-- START DATA SEGMENT --

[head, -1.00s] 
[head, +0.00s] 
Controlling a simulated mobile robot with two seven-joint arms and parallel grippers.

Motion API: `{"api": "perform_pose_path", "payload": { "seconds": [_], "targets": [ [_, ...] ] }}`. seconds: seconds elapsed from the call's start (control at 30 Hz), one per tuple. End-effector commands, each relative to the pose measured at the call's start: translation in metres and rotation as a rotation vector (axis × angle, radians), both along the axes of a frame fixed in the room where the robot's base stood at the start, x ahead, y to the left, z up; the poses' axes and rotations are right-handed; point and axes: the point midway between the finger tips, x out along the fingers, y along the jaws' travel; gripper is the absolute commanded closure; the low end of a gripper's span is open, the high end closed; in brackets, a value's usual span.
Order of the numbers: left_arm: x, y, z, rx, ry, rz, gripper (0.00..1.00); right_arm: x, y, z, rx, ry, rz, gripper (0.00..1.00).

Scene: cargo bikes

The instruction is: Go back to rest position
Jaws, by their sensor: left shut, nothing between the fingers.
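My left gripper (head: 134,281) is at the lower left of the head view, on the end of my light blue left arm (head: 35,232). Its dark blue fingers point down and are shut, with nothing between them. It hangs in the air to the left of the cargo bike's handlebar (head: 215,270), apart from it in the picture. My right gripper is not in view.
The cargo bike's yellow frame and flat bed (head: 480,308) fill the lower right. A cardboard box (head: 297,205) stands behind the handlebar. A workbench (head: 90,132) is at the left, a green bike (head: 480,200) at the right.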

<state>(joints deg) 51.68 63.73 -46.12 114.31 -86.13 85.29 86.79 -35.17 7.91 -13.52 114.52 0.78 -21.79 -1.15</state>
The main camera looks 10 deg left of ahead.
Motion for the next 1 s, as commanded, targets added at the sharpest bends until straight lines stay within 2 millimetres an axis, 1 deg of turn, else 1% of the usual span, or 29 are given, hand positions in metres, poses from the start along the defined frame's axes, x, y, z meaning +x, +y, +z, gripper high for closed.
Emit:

-- END DATA SEGMENT --

Write out only the lines that run from the line containing "Scene: cargo bikes" through the line containing "The instruction is: Go back to rest position", both included, exactly as they appear above.

Scene: cargo bikes

The instruction is: Go back to rest position

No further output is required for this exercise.